В тот же день был арестован и Шеремет, которого через три дня выпустили под подписку о невыезде. За Шеремета заступился Рем Вяхирев. Голдовскому пришлось задержаться в тюрьме на несколько месяцев, его держали в общей камере и не разрешали видеться с женой. В итоге Голдовский написал расписку, что передаст структурам Газпрома акции десятка нефтехимических предприятий. Эта расписка стала для него пропуском на волю.
Позже Голдовский рассказывал, что даже не предполагал быть арестованным в приемной Миллера. «Думал, в итоге договоримся о том, кто кого выкупит в Сибуре, – рассказывал он. – Хотя накануне меня предупреждали, что арест возможен. Но какая была альтернатива? Бежать из страны?»
Голдовский, который сейчас живет в Вене и в России не появляется, объяснял, что никого не пытался обмануть, просто с приходом нового менеджмента Газпрома концепция по Сибуру стала меняться. Причем Газпрому не надо было платить деньги – следовало лишь конвертировать займы Сибуру в его новые акции. «Я предложил Миллеру: давайте или вы мою долю в Сибуре выкупите, или я вашу, или распродадим все, разделим прибыль и закончим с этой нефтехимией, – вспоминал Голдовский, – Но Газпром никакого решения не принимал».
В то время, пока Голдовский сидел тюрьме, ревизоры контрольно-ревизионного управления Газпрома принялись за «Газэкспорт», который Путин заподозрил в слишком дешевых продажах газа на экспорт. «Нам повезло, хорошего чекиста прислали, – вспоминает один из бывших сотрудников „Газэкспорта“, – он тихонько сидел, изучал документы. Правда, любил очень выпить, и однажды так и заснул над проверкой».
Руководитель «Газэкспорта» сын Рема Вяхирева Юрий не стал изучать результатов этой проверки, а написал заявление об уходе по собственному желанию.
«Мое заявление об уходе было связано с тем, что я был не согласен с переменами, которые происходили в Газпроме и в „Газэкспорте“, – говорит он. – Но главной причиной было то, что я хотел показать пример своему отцу. Я считал, что чем раньше он уйдет из Газпрома, тем будет лучше для него. Ведь его там держали только для того, чтобы им же прикрывать ошибки, возникавшие из-за неспособности нового менеджмента управлять компанией».

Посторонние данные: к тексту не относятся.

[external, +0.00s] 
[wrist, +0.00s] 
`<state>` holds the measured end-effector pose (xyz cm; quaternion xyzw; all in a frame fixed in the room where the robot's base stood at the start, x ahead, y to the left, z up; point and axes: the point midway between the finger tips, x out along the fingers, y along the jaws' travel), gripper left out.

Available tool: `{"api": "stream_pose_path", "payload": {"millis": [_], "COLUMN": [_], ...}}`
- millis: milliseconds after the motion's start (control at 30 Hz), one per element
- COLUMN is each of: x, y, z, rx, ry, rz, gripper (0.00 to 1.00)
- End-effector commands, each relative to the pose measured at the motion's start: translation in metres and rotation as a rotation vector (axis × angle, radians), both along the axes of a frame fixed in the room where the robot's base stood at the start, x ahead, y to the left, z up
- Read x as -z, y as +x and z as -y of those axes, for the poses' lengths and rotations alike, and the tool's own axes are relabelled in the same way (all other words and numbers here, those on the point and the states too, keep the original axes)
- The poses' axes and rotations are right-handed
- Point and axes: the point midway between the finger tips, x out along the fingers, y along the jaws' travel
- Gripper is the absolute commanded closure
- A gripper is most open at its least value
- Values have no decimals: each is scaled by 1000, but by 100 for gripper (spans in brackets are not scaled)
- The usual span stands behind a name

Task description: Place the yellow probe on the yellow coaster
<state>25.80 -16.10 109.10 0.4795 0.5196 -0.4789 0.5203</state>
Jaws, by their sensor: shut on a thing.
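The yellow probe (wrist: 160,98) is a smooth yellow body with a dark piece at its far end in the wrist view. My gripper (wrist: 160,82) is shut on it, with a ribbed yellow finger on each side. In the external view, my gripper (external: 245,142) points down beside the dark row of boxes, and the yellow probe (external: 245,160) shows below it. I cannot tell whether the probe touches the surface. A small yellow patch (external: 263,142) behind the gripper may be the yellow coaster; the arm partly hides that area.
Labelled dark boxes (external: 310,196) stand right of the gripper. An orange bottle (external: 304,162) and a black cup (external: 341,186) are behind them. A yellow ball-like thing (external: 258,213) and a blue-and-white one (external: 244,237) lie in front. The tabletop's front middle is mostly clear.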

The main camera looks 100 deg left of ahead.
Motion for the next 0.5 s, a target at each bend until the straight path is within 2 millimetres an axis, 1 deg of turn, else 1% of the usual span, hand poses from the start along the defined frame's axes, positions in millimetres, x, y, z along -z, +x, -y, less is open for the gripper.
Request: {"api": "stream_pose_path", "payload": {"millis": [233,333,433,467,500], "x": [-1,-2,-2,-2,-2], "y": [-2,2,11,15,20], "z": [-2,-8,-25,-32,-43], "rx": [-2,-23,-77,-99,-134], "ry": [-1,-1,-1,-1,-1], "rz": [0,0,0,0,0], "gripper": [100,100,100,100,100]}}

Когда спустя несколько лет Голдовского спросили, почему он, в отличие от Юрия Вяхирева, с самого начала не согласился на предложение «уйти по-хорошему», он ответил: «Я сказал тогда, что я независимый бизнесмен. Я эту компанию создал, создал не для Газпрома, а для себя, для своих детей, почему я должен уходить?»
Не воруй в Газпроме
Голдовский – не единственный, кто создавал при поддержке Газпрома компанию для себя и своих детей. Так же поступал сам Рем Вяхирев и его ближайшие соратники.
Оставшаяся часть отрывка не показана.